An expedition has captured the first underwater images of Quest, the ship that carried Antarctic explorer Sir Ernest Shackleton on his final voyage. Cbc reported that a remotely operated vehicle reached the wreck at a depth of almost 400 metres in the Labrador Sea and showed the stern tangled in fishing nets.
The Royal Canadian Geographical Society discovered the location two years ago using side-scan sonar.
The current mission, its largest ever and costing millions of dollars, partnered with the Woods Hole Oceanographic Institution to examine the site.
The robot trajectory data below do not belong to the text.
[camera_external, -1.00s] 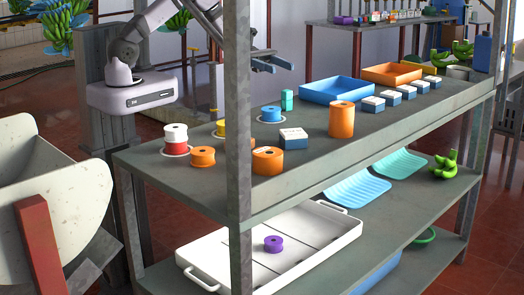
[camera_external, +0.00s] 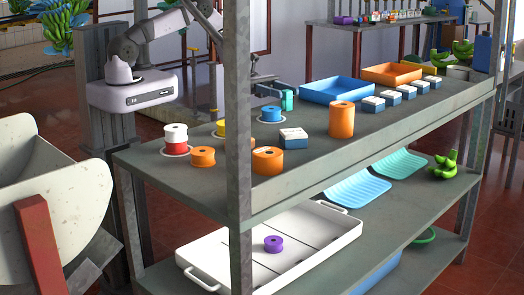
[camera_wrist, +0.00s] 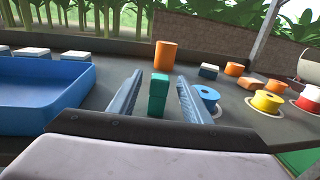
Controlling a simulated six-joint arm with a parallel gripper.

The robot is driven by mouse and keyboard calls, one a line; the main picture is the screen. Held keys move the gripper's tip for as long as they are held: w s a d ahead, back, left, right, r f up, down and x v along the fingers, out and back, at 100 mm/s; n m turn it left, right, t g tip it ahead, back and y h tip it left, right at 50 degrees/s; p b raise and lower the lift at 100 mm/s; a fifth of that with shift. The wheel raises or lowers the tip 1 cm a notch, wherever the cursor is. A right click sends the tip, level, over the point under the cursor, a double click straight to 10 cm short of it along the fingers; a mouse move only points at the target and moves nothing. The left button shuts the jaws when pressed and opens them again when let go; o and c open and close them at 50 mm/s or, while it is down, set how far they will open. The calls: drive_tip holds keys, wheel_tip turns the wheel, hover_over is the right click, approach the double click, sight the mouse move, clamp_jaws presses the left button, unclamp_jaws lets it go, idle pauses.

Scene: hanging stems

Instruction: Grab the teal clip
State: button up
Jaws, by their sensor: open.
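The teal clip (camera_wrist: 158,95) is a small upright block standing on the bench top. In the wrist view it stands between the two open fingers of my gripper (camera_wrist: 160,98), with a gap on each side. In the external view the teal clip (camera_external: 288,100) stands behind the blue spool, and my gripper (camera_external: 278,92) is low at the bench beside it. The post hides part of my arm there. My gripper is open and holds nothing.
A blue spool (camera_wrist: 207,97) lies close to the right finger. A blue tray (camera_wrist: 45,95) is at the left. An orange cylinder (camera_wrist: 165,56) stands beyond the clip. Boxes and more spools lie around. A shelf post (camera_external: 238,150) rises at the bench front.

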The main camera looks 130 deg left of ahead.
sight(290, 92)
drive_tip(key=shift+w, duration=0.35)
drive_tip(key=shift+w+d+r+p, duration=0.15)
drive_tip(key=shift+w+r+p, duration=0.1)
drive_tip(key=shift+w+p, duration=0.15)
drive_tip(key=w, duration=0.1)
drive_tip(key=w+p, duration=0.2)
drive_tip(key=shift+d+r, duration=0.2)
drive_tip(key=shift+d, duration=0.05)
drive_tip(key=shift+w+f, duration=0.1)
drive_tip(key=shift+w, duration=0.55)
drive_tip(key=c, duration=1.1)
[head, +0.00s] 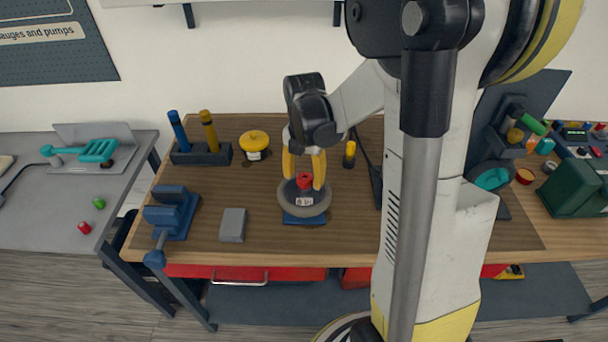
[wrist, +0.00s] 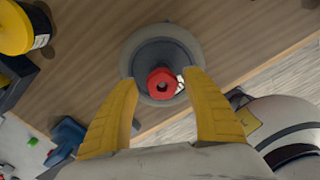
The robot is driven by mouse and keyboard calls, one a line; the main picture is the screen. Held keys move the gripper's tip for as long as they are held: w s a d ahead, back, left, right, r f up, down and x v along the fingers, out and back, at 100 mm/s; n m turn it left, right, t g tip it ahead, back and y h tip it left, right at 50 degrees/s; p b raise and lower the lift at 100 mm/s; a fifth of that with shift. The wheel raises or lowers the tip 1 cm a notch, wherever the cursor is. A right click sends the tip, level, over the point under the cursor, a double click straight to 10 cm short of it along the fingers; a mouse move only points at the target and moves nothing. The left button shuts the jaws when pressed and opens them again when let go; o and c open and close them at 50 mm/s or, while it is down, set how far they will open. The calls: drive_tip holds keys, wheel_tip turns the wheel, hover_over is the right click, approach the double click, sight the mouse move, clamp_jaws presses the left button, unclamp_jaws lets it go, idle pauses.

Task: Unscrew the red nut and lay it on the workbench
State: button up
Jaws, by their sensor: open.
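The red nut (head: 304,181) sits on top of a round grey wheel-like part (head: 318,208) that rests on a blue base (head: 305,219) on the workbench (head: 265,225). In the wrist view the nut (wrist: 162,84) shows a dark central hole, with the round grey part (wrist: 133,62) around and below it. My gripper (head: 304,186) points down over the nut, its yellow fingers on either side. In the wrist view my gripper (wrist: 165,83) is open, with gaps between the nut and both fingers. I cannot tell the exact height of the fingertips.
A blue vise (head: 174,213) and a grey block (head: 232,225) stand left of the wheel part. A yellow-lidded pot (head: 254,145) and a dark holder (head: 201,155) with blue and yellow handles are behind. Bare wood lies between them. My arm hides part of the right side.

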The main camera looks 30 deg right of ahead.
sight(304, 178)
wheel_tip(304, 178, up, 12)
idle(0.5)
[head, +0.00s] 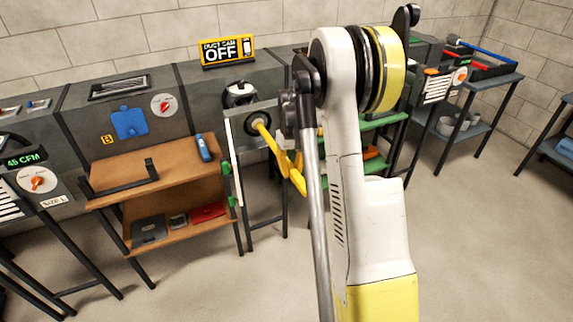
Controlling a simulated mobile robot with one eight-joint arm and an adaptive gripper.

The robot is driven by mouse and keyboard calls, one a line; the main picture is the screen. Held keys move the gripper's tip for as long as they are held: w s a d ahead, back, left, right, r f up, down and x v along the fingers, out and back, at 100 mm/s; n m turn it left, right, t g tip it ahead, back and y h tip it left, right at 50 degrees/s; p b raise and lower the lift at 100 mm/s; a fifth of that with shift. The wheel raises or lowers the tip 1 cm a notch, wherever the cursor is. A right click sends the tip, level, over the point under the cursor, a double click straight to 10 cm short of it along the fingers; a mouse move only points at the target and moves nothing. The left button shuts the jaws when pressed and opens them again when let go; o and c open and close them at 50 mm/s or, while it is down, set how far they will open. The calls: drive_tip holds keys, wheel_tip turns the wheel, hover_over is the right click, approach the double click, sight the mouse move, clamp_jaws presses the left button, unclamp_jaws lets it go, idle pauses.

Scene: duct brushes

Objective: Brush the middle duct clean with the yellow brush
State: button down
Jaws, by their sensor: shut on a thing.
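The yellow brush (268,138) shows as a yellow shaft that slants up and left to a round dark opening (251,122) in the front of the duct (271,116) under the sign. Its far end is at or inside the opening, and I cannot see bristles. More yellow shows at its near end, close to my arm. My gripper (287,148) is shut on the brush in front of the opening. My arm and a grey pole partly hide the grip.
A "DUCT CAM OFF" sign (228,51) stands on the duct. A wooden shelf cart (150,168) with a blue item stands at left, and a green shelf (368,163) stands behind my arm. A table (497,82) with tools is at right. Floor is clear at lower right.

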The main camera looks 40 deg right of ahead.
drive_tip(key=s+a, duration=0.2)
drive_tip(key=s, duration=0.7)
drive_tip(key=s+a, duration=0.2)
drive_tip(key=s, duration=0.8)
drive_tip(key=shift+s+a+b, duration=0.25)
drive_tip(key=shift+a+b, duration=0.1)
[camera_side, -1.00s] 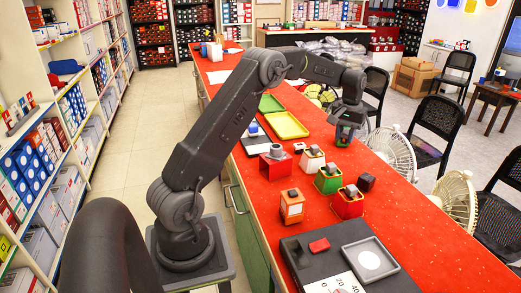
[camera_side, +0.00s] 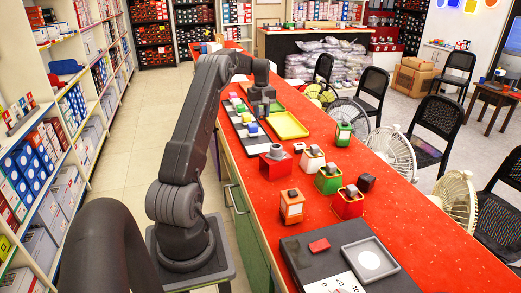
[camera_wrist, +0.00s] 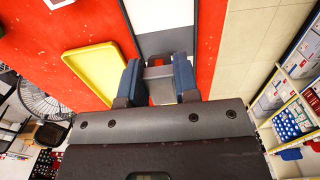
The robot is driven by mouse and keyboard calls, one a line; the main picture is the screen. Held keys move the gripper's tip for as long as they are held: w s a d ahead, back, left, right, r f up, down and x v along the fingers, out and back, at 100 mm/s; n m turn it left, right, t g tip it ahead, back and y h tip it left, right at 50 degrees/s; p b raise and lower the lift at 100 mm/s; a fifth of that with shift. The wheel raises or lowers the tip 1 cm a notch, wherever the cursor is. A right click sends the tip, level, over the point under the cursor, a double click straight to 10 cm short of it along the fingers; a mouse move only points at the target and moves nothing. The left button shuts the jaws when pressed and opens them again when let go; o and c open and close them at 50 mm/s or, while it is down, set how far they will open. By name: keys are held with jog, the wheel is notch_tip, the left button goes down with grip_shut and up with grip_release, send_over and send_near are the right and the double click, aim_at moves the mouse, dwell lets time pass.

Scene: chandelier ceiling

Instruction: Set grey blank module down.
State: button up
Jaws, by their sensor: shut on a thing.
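In the side view the module cannot be told apart from the dark fingers. Just left of the gripper lies a long dark board (camera_side: 240,118) with several small coloured blocks on it. In the wrist view part of a grey and white board (camera_wrist: 165,42) shows beyond the fingers.
The yellow tray (camera_side: 288,126) is empty, close to the gripper's right; it also shows in the wrist view (camera_wrist: 98,72). Several coloured boxes, one a green box (camera_side: 343,134), stand nearer on the counter. Fans (camera_side: 391,153) stand along its right edge.

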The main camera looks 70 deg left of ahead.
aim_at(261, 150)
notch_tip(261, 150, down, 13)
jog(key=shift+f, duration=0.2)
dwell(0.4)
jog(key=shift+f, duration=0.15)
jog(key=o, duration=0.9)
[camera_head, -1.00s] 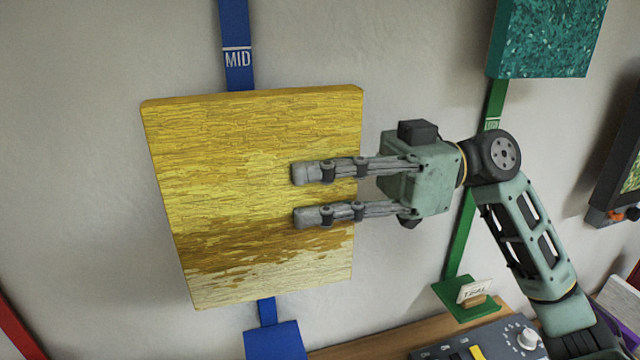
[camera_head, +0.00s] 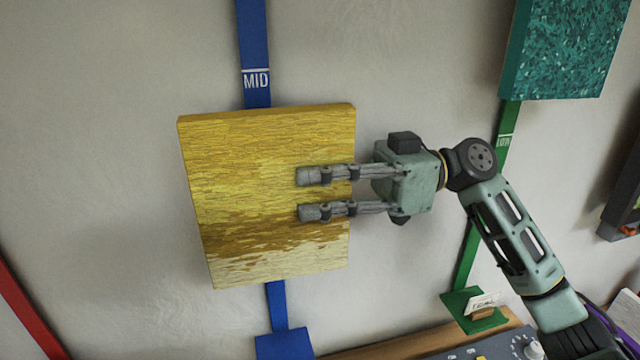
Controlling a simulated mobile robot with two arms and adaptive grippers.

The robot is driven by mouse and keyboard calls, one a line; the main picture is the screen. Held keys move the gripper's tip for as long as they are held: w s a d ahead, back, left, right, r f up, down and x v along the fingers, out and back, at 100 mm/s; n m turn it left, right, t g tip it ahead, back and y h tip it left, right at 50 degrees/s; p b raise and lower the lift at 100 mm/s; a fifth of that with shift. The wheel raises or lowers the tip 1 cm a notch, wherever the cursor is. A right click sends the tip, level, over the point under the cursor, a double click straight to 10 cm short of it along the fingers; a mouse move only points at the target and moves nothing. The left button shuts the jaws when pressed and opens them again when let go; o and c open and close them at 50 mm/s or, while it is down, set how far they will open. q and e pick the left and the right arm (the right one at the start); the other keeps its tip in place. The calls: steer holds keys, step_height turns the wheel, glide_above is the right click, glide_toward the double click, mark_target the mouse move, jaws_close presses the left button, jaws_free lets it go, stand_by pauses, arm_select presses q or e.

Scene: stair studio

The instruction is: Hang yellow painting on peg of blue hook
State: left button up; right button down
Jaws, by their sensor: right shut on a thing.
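The yellow painting (camera_head: 250,190) is a thick square canvas with yellow, ochre and pale bands, slightly tilted in front of the wall. My right gripper (camera_head: 306,195) comes in from the right, with its fingers across the front of the painting's right half, shut on it. The blue hook's strip (camera_head: 254,40), marked MID, runs up the wall above the painting, and its lower part (camera_head: 278,305) and base (camera_head: 284,343) show below. The peg is not visible; the painting covers the middle of the strip. My left gripper is not in view.
A teal painting (camera_head: 565,48) is at the upper right on a green strip (camera_head: 508,135); the green base (camera_head: 474,309) bears a small card. A red strip (camera_head: 28,315) is at the lower left. A wooden surface (camera_head: 400,346) with a control panel is at the bottom right.

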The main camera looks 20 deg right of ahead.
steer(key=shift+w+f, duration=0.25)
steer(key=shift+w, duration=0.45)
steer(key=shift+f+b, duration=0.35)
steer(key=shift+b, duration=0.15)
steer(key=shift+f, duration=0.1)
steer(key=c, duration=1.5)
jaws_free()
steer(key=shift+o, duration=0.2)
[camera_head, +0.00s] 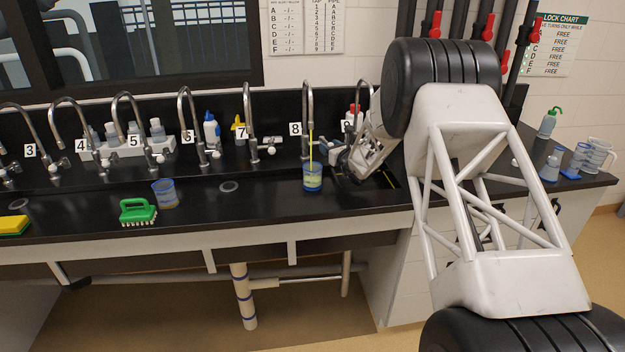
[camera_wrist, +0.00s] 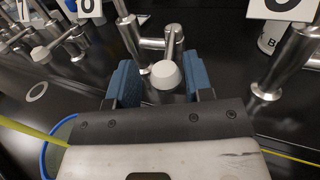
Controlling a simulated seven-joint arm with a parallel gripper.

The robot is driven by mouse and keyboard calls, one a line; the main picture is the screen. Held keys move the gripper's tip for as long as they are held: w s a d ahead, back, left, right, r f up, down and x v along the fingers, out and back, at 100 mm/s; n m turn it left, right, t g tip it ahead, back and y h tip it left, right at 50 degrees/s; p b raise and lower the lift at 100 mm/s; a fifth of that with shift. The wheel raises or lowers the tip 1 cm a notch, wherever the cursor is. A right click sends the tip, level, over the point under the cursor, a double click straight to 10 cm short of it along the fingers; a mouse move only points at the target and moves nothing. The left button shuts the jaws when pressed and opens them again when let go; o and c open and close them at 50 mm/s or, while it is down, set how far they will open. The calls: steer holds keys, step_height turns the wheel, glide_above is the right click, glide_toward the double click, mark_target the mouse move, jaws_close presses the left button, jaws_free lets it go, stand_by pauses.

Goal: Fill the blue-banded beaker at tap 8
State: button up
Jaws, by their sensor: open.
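The blue-banded beaker (camera_head: 313,184) stands upright on the counter under the spout of tap 8 (camera_head: 306,103). A thin yellow stream (camera_head: 310,146) runs from the spout into it; the liquid level is hard to read. In the wrist view the beaker's blue rim (camera_wrist: 44,150) and the yellow stream (camera_wrist: 32,134) show at the lower left. My gripper (camera_head: 342,160) is just right of the beaker at tap 8's valve. In the wrist view my gripper (camera_wrist: 160,84) is open, its blue fingers on either side of the white valve knob (camera_wrist: 167,74).
A green brush (camera_head: 138,211) and another beaker (camera_head: 165,194) stand on the counter to the left. Tap 7 (camera_head: 248,125) is left of tap 8. Several vessels, including a jug (camera_head: 598,154), stand at the far right.

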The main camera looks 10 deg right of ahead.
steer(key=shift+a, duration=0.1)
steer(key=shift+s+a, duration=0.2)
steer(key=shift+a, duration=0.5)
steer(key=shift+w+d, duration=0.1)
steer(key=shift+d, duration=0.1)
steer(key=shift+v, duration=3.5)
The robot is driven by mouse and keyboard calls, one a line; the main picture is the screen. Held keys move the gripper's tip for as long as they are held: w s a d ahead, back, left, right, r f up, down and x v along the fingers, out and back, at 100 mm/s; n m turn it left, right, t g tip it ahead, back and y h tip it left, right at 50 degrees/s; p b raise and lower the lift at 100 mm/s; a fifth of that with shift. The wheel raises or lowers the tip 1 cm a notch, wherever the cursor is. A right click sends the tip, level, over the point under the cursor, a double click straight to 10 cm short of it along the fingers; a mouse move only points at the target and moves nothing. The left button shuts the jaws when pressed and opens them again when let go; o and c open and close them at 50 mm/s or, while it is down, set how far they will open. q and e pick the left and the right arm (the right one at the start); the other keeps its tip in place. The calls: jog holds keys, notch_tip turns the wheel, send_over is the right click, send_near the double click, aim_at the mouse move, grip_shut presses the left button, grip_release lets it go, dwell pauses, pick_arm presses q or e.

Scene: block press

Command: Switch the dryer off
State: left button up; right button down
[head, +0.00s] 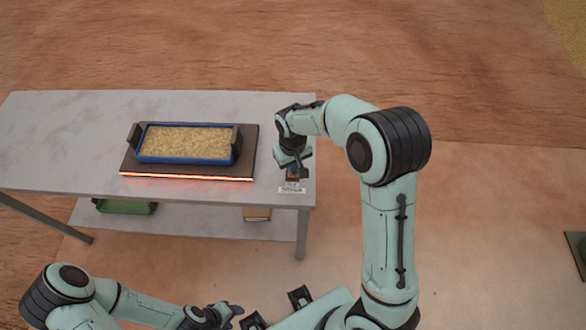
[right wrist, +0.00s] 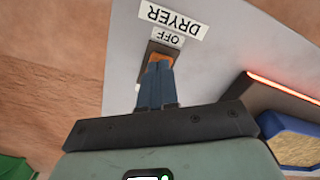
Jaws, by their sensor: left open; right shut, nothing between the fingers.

John Geiger, the society's CEO, rode in the submersible Alvin on its first dive and described seeing the bow emerge from darkness.
David Mearns, co-chief scientist, said fishing nets obscure much of the starboard side and may have caused more damage than natural decay.
The wreck lies in the Hawke Channel, closed to fishing since 2002. Two portholes below the bridge match historical photographs and confirm the identity, according to research director Antoine Normandin. Quest sank in 1962 after ice crushed its hull off the south coast of Labrador.
All crew members survived, but the cargo of thousands of seal pelts was lost. Shackleton had bought the vessel to explore northern Canada, yet turned to Antarctica after the Canadian government declined funding. He died of a heart attack aboard the ship in January 1922 near South Georgia.
The ship served as a minesweeper during the Second World War and later hunted seals for a Norwegian company. The expedition plans to create a digital twin of the wreck using 3D imaging. It will next travel to the southern tip of Greenland to study the Terra Nova, discovered in 2024 and once used by Robert Falcon Scott.